EXERCISE GOAL: Look over the lines below. Report each one that includes the string "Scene".

STORED ROWS:
^^^^^^^^

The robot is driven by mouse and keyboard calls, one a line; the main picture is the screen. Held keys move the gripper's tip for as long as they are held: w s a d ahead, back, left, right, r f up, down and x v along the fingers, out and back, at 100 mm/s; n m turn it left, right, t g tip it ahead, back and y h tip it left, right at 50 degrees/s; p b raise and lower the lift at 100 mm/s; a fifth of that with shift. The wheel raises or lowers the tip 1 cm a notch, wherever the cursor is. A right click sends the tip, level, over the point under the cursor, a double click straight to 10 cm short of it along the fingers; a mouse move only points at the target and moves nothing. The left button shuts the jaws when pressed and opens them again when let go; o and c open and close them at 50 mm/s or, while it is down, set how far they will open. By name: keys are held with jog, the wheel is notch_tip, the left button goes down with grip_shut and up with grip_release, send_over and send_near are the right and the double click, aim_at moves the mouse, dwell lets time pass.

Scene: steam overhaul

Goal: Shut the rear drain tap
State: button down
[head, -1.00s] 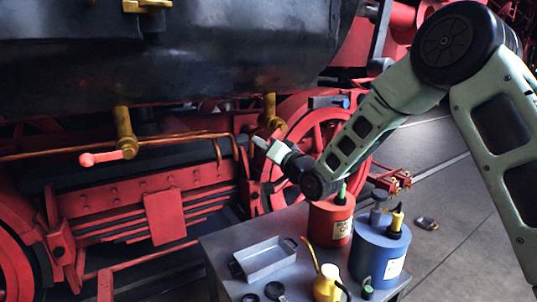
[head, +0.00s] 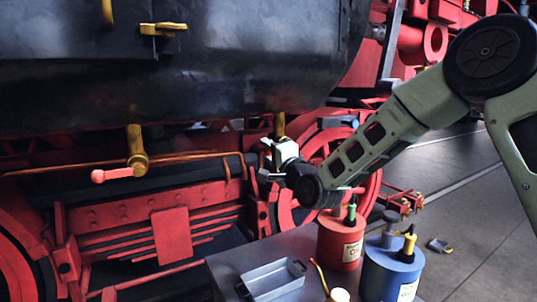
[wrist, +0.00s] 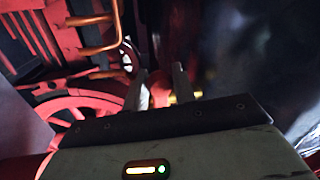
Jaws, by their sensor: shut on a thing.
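Two brass drain taps hang under the black cylinder. The left tap (head: 136,150) has a red handle (head: 112,174) pointing left, roughly level. The right tap (head: 279,124) is where my gripper (head: 268,158) is, and its handle is mostly hidden by the gripper in the head view. In the wrist view my gripper (wrist: 161,84) has its two fingers on either side of something dim and red (wrist: 162,92), which looks like this tap's handle. A yellow brass bit (wrist: 186,97) shows beside the right finger. The gripper is shut on the handle; its exact angle is unclear.
A grey bench stands below my arm with a metal tray (head: 270,282), a red oil can (head: 341,244) and a blue can (head: 391,268). A copper pipe (head: 70,168) runs behind the taps. A red wheel (head: 335,160) is behind the gripper. Open floor lies right.

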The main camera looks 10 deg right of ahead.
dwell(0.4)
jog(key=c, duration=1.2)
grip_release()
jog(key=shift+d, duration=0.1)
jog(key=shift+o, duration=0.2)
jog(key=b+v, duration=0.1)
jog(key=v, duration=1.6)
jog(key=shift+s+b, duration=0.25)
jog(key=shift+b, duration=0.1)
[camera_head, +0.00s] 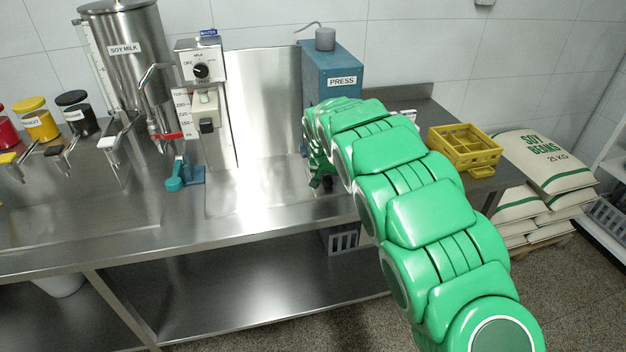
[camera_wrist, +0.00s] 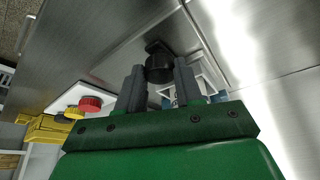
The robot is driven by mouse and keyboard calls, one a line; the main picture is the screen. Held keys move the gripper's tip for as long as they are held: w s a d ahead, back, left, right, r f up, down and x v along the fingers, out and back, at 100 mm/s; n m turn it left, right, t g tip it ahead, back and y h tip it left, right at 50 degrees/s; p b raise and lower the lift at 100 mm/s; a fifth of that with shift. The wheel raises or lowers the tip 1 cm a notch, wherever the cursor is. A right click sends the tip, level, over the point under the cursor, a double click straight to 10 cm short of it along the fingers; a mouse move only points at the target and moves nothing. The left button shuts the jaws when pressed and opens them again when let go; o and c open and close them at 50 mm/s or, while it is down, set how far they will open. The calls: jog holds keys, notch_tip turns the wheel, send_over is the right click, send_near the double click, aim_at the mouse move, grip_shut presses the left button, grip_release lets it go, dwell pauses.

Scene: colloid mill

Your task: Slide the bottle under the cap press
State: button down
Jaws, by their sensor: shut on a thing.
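The cap press (camera_head: 330,75) is a blue upright unit labelled PRESS, at the back of the steel counter. My gripper (camera_head: 322,178) is low over the counter in front of the press, mostly behind my green arm. In the wrist view its two grey fingers (camera_wrist: 158,85) are shut on a black round thing (camera_wrist: 160,68). I cannot tell from its look whether this is the bottle. No bottle is clearly recognisable in the head view, and my arm covers the press's lower part.
A filling unit (camera_head: 200,85) and a soy milk tank (camera_head: 125,60) stand left of the press. A teal lever-like tool (camera_head: 185,175) is on the counter. A yellow crate (camera_head: 465,148) is at right. A red cap (camera_wrist: 90,103) shows in the wrist view.

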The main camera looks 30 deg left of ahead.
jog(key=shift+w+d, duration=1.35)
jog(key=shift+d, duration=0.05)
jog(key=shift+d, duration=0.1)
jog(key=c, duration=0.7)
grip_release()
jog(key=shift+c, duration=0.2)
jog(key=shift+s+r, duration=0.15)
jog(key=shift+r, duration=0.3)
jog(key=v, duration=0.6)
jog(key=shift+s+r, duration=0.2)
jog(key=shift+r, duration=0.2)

^^^^^^^^

RESPONSE TO THE TASK:
Scene: steam overhaul
Scene: colloid mill

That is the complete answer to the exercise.